Quando Lúcia era pequena precisou ajudar a mãe nas tarefas de casa e trabalhar na lavoura junto com o pai. Caçula de dez irmãos, ela cresceu, se casou e também teve dez filhos. Desde o seu tempo de criança até se transformar em mãe e criar todos os pequenos, pouco tempo lhe sobrou para estudar.
Apesar de ter frequentado apenas os primeiros anos escolares em uma unidade de ensino indígena, a escola e as palavras sempre fizeram parte de seus sonhos e fantasias. Lucia se entregou aos poemas que decorou só de ouvir e às poesias criadas por sua imaginação e sensibilidade, tornando-se conhecida e admirada na pequena cidade de Douradina, no Paraná. Hoje, aos 80 anos de idade, ela cursa uma escola da EJA (Educação para Jovens e Adultos) e é uma referência de amor à poesia para jovens e adultos.

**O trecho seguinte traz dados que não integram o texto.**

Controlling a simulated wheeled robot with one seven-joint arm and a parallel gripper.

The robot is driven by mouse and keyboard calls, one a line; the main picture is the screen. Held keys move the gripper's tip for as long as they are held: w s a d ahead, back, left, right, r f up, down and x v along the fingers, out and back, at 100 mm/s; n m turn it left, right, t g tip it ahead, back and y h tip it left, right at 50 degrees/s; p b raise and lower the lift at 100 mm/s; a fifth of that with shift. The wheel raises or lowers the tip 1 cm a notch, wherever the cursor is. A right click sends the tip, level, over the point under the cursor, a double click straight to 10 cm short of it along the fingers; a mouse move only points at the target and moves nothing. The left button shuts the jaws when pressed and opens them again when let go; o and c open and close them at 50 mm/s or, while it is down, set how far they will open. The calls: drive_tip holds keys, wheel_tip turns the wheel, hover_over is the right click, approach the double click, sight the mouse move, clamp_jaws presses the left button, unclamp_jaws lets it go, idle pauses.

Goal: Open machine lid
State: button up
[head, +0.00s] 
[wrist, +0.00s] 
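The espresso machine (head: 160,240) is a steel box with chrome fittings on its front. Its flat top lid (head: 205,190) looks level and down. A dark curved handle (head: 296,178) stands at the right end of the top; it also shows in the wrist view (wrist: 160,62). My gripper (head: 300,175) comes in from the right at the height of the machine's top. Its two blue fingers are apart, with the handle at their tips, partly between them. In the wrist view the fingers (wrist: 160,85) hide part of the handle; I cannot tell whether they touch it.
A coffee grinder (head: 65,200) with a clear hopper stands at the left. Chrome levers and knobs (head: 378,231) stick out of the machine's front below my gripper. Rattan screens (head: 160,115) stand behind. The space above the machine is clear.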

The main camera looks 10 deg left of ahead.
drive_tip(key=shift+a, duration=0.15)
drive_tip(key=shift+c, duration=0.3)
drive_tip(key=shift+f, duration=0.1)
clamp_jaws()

A vida e a obra da poetisa serão contadas no documentário “Simplesmente Lúcia”, selecionado durante a quinta edição do Revelando os Brasis. A diretora do curta-metragem, a professora de Português e Literatura, Luzia de Queiroz Cassiano, começará a gravar as cenas do curta-metragem na próxima terça-feira (13/05) e prosseguirá as filmagens até o dia 15/05.
O que é o projeto – O Revelando os Brasis promove a democratização do acesso aos meios de produção audiovisual, oferecendo aos moradores das pequenas cidades com até 20 mil habitantes a possibilidade de contar suas próprias histórias através do cinema. Trata-se de um instrumento de registro da memória e da diversidade cultural do país e revela novos olhares sobre o Brasil.

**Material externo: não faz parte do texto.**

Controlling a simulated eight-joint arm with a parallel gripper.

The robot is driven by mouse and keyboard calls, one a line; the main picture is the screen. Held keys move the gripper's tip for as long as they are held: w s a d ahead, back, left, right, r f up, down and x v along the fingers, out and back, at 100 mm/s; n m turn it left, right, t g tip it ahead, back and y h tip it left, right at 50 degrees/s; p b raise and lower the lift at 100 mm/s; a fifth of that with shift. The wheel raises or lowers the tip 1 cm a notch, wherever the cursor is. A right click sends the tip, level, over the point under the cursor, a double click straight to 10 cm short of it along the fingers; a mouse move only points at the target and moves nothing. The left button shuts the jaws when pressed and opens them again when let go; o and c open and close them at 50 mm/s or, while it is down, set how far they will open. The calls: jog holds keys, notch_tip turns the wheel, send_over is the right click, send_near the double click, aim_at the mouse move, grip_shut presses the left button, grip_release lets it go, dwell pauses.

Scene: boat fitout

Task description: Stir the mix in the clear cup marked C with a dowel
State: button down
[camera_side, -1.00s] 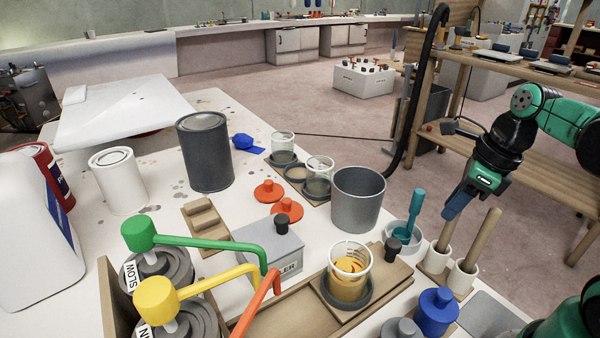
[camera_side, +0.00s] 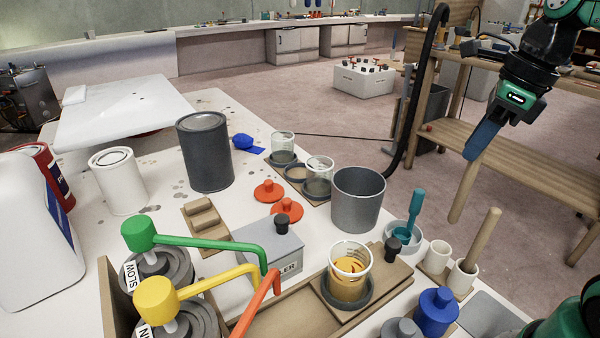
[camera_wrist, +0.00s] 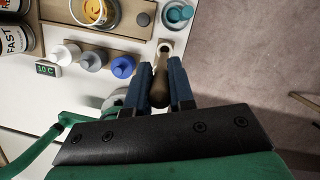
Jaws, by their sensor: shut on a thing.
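My gripper (camera_side: 480,148) is shut on a wooden dowel (camera_side: 462,192), which hangs slightly tilted in the air above and right of the white holder cups. In the wrist view the dowel (camera_wrist: 160,85) sits between the blue fingers (camera_wrist: 161,95), seen nearly end-on. A clear cup (camera_side: 349,270) with a yellow-orange mix stands in a dark round holder on a wooden board. It also shows in the wrist view (camera_wrist: 95,12). No letter C can be read on it. My gripper is right of this cup and higher.
A second dowel (camera_side: 483,238) stands in a white holder cup (camera_side: 462,277); the other white cup (camera_side: 437,257) is empty. A blue-capped bottle (camera_side: 437,311), a teal tool in a bowl (camera_side: 407,236) and a grey bucket (camera_side: 358,199) stand near the cup. Pump handles are at left.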

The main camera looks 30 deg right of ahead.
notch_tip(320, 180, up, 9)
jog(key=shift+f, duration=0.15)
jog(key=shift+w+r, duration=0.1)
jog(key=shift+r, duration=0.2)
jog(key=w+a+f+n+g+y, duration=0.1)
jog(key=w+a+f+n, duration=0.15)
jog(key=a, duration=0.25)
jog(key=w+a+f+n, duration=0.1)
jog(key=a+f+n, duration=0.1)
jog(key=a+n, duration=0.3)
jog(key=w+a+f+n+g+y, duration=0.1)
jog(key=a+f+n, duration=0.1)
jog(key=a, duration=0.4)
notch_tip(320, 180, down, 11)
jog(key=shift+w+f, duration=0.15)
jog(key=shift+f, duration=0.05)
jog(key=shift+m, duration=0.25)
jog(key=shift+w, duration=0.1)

Junto com outros 19 selecionados, a professora Luzia Cassiano participou do Curso de Formação e Realização Audiovisual promovido pelo projeto, no Rio de Janeiro, entre os dias 09 e 23 de fevereiro. O curso ofereceu palestras e oficinas de roteiro, direção, direção de arte, produção, fotografia, som, edição, finalização, mobilização comunitária e direitos autorais. No curso, os autores também receberam orientações para desenvolver ações culturais em seus respectivos municípios.
O Revelando os Brasis é realizado pelo Instituto Marlin Azul com patrocínio da Petrobras através da Lei Rouanet.

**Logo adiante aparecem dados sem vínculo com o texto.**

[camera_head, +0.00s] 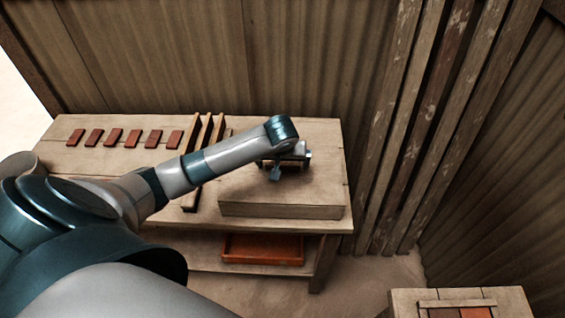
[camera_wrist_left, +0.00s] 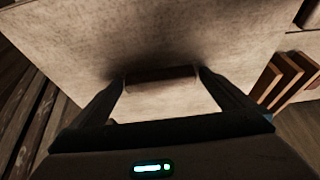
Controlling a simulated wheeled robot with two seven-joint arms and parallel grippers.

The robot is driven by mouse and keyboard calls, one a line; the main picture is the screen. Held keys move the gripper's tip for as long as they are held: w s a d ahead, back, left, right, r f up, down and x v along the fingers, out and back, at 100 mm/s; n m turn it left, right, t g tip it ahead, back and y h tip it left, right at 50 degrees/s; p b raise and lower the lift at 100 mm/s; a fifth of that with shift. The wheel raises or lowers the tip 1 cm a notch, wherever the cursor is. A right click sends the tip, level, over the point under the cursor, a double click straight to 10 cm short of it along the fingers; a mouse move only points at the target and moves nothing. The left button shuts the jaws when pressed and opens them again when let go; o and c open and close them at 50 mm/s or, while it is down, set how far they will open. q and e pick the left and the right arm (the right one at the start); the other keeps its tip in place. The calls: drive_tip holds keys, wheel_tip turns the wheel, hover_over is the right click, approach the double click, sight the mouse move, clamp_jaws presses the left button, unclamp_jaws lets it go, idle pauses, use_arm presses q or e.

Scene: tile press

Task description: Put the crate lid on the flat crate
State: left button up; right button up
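A thick pale wooden slab (camera_head: 280,207) lies on the right part of the long table; I cannot tell whether it is the crate lid. My left gripper (camera_head: 284,166) is over its upper face, pointing down. In the left wrist view, my left fingers (camera_wrist_left: 161,76) are wide apart. A short wooden bar (camera_wrist_left: 161,77) on a pale wooden face spans between the fingertips; I cannot tell whether they press on its ends. A low wooden frame with red tiles (camera_head: 462,312), perhaps the flat crate, is cut off at the bottom right. My right gripper is not in view.
Several red tiles (camera_head: 113,137) lie in a row on the left of the table (camera_head: 70,160). Upright wooden slats (camera_head: 204,150) stand between them and the slab. An orange tray (camera_head: 262,249) sits on the shelf below. Wooden walls close off the back and right.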

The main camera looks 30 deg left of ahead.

Longevidade – Ao mostrar a história da poetisa, Luzia quer celebrar a alegria e vontade de viver da personagem que aprendeu a interpretar e a recriar a vida através dos versos. Devido ao talento, sabedoria e simplicidade da poetisa, muitos são os convites para apresentações culturais em eventos cívicos, formaturas, festivais culturais, casamentos e outras atividades sociais.
O filme também é uma forma de homenagear o município pelo aumento no índice de longevidade, de acordo com o Atlas do Desenvolvimento Humano 2013, divulgado pelo Programa das Nações Unidas para o Desenvolvimento Humano (PNUD). Segundo o estudo, a esperança de vida ao nascer, em Douradina, aumentou 7,0 anos nas últimas duas décadas, passando de 67,1 anos (1991) para 68,5 anos, em 2000, e para 74,1 em 2010.
“As idosas da cidade são muito produtivas. A Lúcia representa todas essas mulheres. O roteiro foi construído coletivamente por professores e alunos do 3º ano”, destaca a diretora cuja intenção também é envolver a comunidade escolar na produção e na filmagem do documentário.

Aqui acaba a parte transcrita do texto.